Mais l’Arc de Triomphe, pourquoi ? Les « gilets jaunes » se disent souvent « pacifistes », en cherchant à dire « pacifiques ». S’ils étaient effectivement des pacifistes, c’est à dire des gens qui luttent contre la guerre, et si ceux qui s’en sont pris à ce monument l’avaient fait pour ce qu’il représentait à sa construction, à savoir les victoires militaires napoléoniennes, s’ils avaient voulu éteindre la flamme du soldat inconnu pour rappeler que ceux qui sont morts dans les tranchées de la Grande Guerre sont morts pour rien, et que ce bec-de-gaz est une insulte à la mémoire d’innocents, ma foi, ç’aurait été une position idéologique respectable. Mais si j’ai lu quelques personnes défendre l’action en rappelant la symbolique douteuse du lieu, je n’ai pas l’impression que ça ait été le but des auteurs des déprédations eux-mêmes : eux me semblent surtout avoir voulu s’emparer du plus gros rond-point de France, situé en haut de la plus moche avenue du monde, et tout ça pour un mouvement qui selon toute vraisemblance et quelles que soient ses autres causes profondes2, est lié à l’automobile, puisqu’il est né d’une limitation de vitesse de dix kilomètres à l’heure et d’une augmentation du prix du litre de dix centimes3.
Emmanuel Macron doit être effectivement déconnecté de la France profonde, pour ignorer le caractère sacré de l’automobile dans ce pays. Tant pis pour lui.
En tant que piéton, je me demande parfois si je ne devrais pas déménager sur une petite île bretonne, ou à Venise, enfin quelque part où l’on ne voit pas une voiture.
- Mais parfois les destructions de Daech s’avèrent factices, comme on l’a vu avec une vidéo où des daechiens attaquaient au marteau-piqueur des reproductions visiblement faites de plâtre. [↩]

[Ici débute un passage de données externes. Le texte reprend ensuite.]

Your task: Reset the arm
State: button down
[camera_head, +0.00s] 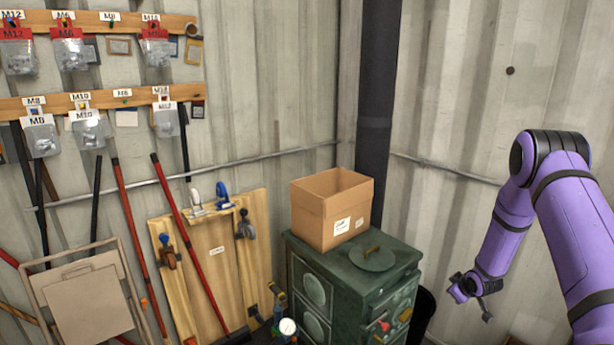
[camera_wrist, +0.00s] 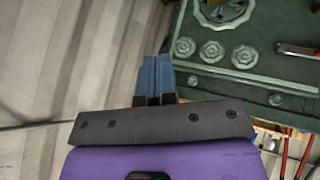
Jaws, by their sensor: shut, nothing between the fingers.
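My purple arm (camera_head: 565,215) hangs down at the right of the head view, bent at the elbow. My gripper (camera_head: 457,290) is at its lower end, to the right of the green stove and apart from it. In the wrist view the two blue fingers of my gripper (camera_wrist: 157,75) lie together, shut, with nothing between them.
The green stove (camera_head: 350,275) stands in the corner with an open cardboard box (camera_head: 332,208) on top. Part of a green surface with round ornaments shows in the wrist view (camera_wrist: 255,65). A dark pipe (camera_head: 376,90) rises behind. Tools and a wooden board (camera_head: 215,255) lean at left.

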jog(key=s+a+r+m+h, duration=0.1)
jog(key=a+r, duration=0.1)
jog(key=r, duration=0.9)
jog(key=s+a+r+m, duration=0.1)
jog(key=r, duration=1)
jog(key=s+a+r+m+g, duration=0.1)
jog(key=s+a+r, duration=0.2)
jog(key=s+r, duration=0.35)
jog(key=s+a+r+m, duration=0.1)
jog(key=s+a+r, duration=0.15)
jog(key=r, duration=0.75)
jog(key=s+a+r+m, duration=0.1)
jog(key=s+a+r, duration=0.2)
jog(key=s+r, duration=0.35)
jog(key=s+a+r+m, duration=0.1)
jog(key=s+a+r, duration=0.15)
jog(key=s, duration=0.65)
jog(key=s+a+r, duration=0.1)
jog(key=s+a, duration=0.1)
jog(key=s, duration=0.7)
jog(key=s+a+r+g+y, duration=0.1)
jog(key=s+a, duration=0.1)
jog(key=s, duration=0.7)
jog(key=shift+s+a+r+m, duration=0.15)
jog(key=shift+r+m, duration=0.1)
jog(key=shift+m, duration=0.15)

- Je ne me hasarderai pas à parler des causes sociales du mouvement, de la détresse vécue dans telle ou telle région de France métropolitaine ou d’outre-mer. Je ne porte pas de jugement sur ce sentiment, qui est fort et fondé. Mais je ne vois toujours pas ce que ça amène de détruire un musée. [↩]
- Au passage, signalons que la réduction de la vitesse maximale est une mesure en faveur du pouvoir d’achat, car si l’allongement du temps de trajet est négligeable, l’économie de carburant est en moyenne de 120 euros par an. [↩]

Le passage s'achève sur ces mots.